I think we are better off ensuring that juries truly represent the community where a trial is being held (by which I mean, making it harder for prosecutors to exclude non-whites from juries—we could start by eliminating peremptory challenges) than by placing further power in the hands of judges who are drawn disproportionately (some might even say exclusively, by the time they become a judge at least) from relatively privileged backgrounds. Because, to refer again to your example, how many judges do you suppose can readily empathize with a black person being pulled over by a police officer for seemingly no reason? I’d wager the odds are somewhat worse than what you’d get from a truly random sampling of the community.

Certainly true, but one thing every judge I ever worked for feared was being overturned on appeal. It’s really embarrassing for them among their peers. So for that reason, even the squirrels were pretty mindful about operating within the framework of the law in making their rulings. The ones that deviated from it were usually new and still learning how important that was. They soon found out. (“Soon” being a relative term, since reversals on appeal took an average of 2 years in my venue.)

Agreed, and that is why I think that having judges rule on the interpretation of law and whether evidence and testimony is admissible isn’t a problem of ‘control over what the jury will see’ because the judge will generally rule in a narrow fashion when making a decision with the possibility of excluding critical evidence or argument. But when it comes to interpretation of the truthfulness of evidence and testimony, there is no absolute standard; this is why we have juries (or multiple jurists in other systems), so that one person isn’t sitting alone with their own preconceptions or misinterpretation without at least the possibility of being challenged by others.

I think the US system of jurisprudence has a lot of problems but layperson juries are among the least of them. If you wanted to fix bad convictions, excessive use of bail as a punitive measure, presentation of bunk science as expert-verified fact, subordination of perjury and extraction of false confessions by police, prosecutors pushing for plea bargains even when they know the defendant is probably innocent, et cetera you’d start with a lot of the procedural issues and perverse incentives that drive this long before trying to retool the jury system (which would require a constitutional amendment in any case).

Stranger

That sounds more like fanciful theory than any sort of established fact. Of course any system of selecting judges, whether appointed by politicians, elected, or self-selected, has potential issues – that’s just a truism. The question is which method tends to produce the best results and which method the worst.

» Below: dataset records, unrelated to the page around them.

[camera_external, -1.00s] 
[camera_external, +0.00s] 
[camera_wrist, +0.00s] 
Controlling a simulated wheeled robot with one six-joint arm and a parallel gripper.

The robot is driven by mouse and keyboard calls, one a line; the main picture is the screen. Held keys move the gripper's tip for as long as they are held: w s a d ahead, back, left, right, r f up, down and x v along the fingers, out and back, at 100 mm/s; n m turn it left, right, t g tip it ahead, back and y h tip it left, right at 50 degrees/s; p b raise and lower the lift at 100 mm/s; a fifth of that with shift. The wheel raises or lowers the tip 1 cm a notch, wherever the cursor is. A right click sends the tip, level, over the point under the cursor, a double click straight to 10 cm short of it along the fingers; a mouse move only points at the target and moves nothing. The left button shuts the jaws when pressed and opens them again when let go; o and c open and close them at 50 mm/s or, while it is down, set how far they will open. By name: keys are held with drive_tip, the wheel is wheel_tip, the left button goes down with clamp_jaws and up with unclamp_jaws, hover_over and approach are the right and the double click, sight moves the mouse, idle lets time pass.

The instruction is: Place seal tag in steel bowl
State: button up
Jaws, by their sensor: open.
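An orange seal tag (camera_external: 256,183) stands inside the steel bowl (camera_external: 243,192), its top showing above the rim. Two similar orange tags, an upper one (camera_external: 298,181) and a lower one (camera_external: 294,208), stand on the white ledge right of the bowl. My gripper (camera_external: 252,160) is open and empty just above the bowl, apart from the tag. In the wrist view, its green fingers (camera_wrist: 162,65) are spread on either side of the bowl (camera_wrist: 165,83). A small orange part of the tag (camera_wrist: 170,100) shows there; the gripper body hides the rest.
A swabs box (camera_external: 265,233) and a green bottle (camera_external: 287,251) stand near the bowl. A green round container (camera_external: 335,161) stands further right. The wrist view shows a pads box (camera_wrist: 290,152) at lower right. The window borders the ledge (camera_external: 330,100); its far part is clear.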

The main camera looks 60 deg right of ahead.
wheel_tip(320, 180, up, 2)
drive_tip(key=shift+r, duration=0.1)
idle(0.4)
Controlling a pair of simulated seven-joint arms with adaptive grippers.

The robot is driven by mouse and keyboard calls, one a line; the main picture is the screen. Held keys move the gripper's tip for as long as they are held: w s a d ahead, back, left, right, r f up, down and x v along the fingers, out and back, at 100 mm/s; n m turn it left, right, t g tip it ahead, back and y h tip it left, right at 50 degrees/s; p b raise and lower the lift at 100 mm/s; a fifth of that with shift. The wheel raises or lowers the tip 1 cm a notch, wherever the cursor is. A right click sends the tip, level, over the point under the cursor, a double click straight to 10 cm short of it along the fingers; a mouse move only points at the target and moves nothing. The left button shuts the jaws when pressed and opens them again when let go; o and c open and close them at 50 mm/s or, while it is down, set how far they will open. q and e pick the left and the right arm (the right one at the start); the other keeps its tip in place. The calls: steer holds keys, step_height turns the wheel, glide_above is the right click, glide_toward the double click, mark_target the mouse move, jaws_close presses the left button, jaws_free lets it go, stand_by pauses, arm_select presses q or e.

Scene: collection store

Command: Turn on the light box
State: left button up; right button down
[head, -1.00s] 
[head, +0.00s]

What @Cervaise is saying – and I agree – is that the US judicial system is so infused with politics that the political leanings of appointed judges are frequently obvious and tend to inform their rulings. This political corruption manifests at its worst in the US Supreme Court – it’s downright comical these days to regard SCOTUS as any sort of institution of justice rather than a purely political body – but it exists at all levels. This is not the case in other developed countries, where the political leanings of a judge tend to be of little relevance or interest.

I’m not a fan of the US system of electing state-level judges, either, because I want judges who rule based on law and justice and not to improve their popularity and prospects of re-election. Appointment and promotion of responsible jurists with a good track record is generally the best system, but it cannot work well in the hyper-politicized US system.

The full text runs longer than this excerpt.